▶ **OBJECTIVE**
Return only the lines between the line holding "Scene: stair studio" and the line holding "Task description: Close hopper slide", the two boundary lines included, exactly as they appear.

Robot control records

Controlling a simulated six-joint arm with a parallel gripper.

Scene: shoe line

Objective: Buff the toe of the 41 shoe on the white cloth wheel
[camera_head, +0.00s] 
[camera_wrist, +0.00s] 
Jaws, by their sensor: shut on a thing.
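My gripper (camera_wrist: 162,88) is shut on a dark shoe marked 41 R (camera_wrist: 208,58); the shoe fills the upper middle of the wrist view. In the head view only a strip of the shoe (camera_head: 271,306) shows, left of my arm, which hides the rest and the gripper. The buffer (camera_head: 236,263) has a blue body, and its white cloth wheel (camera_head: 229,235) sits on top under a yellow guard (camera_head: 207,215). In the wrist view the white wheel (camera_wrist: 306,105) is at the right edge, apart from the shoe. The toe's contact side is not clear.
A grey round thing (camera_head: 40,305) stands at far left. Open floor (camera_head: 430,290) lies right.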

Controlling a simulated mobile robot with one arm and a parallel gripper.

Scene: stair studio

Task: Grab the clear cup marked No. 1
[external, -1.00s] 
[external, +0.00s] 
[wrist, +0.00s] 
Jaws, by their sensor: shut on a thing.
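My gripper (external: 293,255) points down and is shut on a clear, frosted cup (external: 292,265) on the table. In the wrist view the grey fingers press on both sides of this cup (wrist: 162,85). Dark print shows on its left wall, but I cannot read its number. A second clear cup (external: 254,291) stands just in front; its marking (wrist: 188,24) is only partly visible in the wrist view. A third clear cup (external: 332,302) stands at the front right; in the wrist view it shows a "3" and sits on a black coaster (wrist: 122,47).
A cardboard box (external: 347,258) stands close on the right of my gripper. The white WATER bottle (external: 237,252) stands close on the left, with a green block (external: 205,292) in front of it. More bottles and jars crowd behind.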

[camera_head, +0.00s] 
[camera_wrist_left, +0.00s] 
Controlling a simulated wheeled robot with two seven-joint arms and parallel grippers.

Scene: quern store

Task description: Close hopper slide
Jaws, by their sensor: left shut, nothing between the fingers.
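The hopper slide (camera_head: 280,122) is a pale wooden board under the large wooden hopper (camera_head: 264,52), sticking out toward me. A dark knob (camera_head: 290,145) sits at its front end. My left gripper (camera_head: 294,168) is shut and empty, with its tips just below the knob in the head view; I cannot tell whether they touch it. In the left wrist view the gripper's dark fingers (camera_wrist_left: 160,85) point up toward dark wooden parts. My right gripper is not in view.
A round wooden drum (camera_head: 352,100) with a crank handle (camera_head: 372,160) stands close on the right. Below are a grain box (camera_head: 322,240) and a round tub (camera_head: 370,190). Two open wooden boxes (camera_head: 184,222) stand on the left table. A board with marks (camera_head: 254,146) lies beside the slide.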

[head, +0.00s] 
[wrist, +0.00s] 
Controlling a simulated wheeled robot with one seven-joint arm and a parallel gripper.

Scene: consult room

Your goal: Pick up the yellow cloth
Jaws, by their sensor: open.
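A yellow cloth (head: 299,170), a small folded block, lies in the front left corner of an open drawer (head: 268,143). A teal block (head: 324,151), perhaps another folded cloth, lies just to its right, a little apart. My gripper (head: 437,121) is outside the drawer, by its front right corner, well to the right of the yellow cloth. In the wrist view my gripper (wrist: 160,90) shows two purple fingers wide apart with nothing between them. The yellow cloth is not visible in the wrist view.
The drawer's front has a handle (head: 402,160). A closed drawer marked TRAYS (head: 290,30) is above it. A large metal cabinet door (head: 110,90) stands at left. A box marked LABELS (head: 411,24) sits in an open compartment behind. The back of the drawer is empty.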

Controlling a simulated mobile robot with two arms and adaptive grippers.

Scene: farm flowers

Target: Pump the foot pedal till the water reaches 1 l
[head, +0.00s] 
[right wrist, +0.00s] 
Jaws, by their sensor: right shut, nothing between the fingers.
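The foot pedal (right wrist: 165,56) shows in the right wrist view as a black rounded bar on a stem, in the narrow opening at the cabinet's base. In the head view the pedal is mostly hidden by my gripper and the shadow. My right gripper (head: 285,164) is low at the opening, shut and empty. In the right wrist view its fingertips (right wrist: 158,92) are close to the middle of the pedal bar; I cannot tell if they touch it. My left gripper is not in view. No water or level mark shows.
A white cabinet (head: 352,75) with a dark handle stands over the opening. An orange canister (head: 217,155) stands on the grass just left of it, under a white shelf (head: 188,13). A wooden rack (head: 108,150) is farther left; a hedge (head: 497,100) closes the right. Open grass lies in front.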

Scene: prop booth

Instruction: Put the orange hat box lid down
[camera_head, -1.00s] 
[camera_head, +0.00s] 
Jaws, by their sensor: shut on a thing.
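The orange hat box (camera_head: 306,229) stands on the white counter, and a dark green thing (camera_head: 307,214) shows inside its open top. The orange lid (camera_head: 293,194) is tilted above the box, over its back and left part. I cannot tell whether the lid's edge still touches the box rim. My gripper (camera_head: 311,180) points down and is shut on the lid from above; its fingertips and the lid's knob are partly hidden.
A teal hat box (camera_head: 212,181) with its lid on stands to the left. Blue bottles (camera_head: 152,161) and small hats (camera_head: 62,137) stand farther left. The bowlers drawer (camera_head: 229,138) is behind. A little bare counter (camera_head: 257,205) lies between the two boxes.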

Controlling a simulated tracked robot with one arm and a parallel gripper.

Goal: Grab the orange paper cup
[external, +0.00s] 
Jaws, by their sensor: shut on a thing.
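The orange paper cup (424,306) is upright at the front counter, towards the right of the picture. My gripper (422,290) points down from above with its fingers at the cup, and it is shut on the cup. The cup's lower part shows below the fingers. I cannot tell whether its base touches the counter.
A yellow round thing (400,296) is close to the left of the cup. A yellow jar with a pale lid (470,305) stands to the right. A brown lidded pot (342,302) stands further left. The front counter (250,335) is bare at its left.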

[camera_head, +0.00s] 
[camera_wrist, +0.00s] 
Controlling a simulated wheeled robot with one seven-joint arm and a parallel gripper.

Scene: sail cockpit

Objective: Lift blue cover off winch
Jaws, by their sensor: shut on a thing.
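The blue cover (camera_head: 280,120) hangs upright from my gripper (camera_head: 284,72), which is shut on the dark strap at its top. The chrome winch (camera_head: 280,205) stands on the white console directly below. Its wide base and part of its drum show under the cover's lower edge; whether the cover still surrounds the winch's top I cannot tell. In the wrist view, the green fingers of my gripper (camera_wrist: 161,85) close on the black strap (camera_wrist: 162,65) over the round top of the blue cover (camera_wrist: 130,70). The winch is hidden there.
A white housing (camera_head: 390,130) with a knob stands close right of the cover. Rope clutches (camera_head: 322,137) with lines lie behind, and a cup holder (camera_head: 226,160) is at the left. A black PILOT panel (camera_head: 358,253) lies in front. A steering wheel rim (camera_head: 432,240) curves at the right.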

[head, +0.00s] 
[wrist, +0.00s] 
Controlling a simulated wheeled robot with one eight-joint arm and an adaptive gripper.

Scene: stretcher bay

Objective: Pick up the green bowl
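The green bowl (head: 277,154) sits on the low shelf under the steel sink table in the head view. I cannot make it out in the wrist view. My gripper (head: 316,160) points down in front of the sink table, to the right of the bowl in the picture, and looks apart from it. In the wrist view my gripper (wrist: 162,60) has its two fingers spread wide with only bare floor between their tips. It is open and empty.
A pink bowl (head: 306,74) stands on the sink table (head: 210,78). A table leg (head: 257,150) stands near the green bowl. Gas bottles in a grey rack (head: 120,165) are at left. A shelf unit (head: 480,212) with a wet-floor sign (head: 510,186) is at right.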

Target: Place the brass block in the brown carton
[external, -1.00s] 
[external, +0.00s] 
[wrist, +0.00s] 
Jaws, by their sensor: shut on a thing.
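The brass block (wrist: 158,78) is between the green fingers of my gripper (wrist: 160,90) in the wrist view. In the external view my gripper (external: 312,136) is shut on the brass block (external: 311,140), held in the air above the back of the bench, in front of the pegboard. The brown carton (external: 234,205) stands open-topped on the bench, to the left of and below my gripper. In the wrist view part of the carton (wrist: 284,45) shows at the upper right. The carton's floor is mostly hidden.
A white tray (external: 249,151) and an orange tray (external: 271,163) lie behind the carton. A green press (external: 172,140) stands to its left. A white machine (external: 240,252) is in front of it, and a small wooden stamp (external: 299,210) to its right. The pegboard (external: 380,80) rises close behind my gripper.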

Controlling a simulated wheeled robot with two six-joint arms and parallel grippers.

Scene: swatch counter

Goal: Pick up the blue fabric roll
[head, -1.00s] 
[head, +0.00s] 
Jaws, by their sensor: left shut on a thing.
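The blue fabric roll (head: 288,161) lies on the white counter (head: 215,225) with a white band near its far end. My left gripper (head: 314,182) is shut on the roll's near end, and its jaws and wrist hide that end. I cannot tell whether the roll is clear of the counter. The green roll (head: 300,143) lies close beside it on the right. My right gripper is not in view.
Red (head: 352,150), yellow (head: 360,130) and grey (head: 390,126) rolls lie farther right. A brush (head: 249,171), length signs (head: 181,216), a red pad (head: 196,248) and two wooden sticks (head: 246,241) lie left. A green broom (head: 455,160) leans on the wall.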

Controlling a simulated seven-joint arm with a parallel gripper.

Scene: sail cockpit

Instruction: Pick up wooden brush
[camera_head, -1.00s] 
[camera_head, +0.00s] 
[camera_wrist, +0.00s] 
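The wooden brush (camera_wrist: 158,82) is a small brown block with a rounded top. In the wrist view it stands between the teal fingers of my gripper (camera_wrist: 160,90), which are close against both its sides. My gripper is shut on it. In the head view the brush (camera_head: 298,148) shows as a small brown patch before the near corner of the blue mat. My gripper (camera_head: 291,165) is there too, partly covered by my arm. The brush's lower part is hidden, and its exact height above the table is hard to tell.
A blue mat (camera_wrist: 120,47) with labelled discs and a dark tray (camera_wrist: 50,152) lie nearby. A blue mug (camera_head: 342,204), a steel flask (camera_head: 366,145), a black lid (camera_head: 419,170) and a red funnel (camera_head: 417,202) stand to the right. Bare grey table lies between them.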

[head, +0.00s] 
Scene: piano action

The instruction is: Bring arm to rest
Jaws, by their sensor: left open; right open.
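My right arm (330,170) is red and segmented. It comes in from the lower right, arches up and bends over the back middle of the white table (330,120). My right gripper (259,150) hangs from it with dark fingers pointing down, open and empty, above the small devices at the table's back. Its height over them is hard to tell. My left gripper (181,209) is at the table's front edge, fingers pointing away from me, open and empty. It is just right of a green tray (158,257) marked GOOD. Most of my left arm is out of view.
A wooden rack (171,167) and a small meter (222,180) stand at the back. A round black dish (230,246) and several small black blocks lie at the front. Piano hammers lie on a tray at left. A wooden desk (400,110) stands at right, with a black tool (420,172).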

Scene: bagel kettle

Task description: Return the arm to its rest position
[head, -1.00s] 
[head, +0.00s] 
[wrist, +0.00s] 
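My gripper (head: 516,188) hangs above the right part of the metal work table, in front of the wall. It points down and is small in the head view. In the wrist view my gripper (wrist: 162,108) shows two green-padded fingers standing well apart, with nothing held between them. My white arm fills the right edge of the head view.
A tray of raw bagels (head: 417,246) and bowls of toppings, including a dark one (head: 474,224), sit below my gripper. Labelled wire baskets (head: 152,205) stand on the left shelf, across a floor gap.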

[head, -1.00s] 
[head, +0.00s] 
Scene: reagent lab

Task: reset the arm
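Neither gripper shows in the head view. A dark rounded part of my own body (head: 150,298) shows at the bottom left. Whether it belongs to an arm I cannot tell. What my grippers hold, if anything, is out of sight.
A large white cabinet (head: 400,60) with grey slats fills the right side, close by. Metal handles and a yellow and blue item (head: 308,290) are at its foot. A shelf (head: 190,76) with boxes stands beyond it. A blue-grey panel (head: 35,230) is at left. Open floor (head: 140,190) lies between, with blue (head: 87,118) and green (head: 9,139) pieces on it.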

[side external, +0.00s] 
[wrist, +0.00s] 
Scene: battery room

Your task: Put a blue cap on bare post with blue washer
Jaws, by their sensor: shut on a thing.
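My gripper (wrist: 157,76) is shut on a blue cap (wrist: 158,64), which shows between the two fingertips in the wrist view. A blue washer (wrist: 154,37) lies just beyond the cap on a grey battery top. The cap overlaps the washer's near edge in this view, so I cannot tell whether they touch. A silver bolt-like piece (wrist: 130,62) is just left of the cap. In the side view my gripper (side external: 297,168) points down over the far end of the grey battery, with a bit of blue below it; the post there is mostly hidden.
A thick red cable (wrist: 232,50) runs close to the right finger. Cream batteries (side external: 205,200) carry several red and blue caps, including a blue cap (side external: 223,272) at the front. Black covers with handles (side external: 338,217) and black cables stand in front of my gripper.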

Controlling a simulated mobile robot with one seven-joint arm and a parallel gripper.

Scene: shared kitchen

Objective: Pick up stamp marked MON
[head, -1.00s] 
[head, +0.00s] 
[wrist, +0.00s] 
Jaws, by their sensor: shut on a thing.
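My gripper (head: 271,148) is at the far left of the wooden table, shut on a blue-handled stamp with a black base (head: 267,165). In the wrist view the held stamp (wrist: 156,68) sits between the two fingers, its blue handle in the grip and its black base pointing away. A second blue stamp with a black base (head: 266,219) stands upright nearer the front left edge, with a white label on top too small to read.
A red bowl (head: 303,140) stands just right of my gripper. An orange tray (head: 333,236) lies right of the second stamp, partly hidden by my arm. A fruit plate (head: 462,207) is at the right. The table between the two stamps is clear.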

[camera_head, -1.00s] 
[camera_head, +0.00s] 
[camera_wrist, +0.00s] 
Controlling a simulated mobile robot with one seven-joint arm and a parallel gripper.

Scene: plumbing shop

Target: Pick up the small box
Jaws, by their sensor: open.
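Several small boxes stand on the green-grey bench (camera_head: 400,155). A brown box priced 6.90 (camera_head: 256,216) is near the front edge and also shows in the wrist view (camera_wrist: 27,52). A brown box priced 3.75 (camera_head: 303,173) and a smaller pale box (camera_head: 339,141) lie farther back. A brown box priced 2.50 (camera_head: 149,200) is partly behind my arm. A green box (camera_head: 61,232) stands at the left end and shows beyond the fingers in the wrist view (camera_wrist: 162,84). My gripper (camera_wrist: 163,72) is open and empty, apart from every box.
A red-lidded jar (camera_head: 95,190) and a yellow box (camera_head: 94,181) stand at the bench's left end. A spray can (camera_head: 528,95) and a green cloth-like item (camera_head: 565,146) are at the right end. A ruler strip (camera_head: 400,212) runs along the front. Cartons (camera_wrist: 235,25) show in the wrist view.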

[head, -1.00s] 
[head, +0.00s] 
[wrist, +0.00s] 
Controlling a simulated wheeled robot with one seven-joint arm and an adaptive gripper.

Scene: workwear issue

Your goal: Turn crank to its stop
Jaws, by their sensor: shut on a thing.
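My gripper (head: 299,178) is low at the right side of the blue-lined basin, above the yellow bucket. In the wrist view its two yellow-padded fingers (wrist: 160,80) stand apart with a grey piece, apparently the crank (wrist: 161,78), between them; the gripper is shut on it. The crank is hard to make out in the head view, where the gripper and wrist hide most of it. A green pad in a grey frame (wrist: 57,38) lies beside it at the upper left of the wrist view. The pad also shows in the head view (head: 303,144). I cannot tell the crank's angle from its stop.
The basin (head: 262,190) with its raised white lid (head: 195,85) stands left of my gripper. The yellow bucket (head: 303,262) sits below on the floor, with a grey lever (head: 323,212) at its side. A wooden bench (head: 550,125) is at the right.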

▶ **FINAL ANSWER**
Scene: stair studio

Task: Grab the clear cup marked No. 1
[external, -1.00s] 
[external, +0.00s] 
[wrist, +0.00s] 
Jaws, by their sensor: shut on a thing.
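My gripper (external: 293,255) points down and is shut on a clear, frosted cup (external: 292,265) on the table. In the wrist view the grey fingers press on both sides of this cup (wrist: 162,85). Dark print shows on its left wall, but I cannot read its number. A second clear cup (external: 254,291) stands just in front; its marking (wrist: 188,24) is only partly visible in the wrist view. A third clear cup (external: 332,302) stands at the front right; in the wrist view it shows a "3" and sits on a black coaster (wrist: 122,47).
A cardboard box (external: 347,258) stands close on the right of my gripper. The white WATER bottle (external: 237,252) stands close on the left, with a green block (external: 205,292) in front of it. More bottles and jars crowd behind.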

[camera_head, +0.00s] 
[camera_wrist_left, +0.00s] 
Controlling a simulated wheeled robot with two seven-joint arms and parallel grippers.

Scene: quern store

Task description: Close hopper slide

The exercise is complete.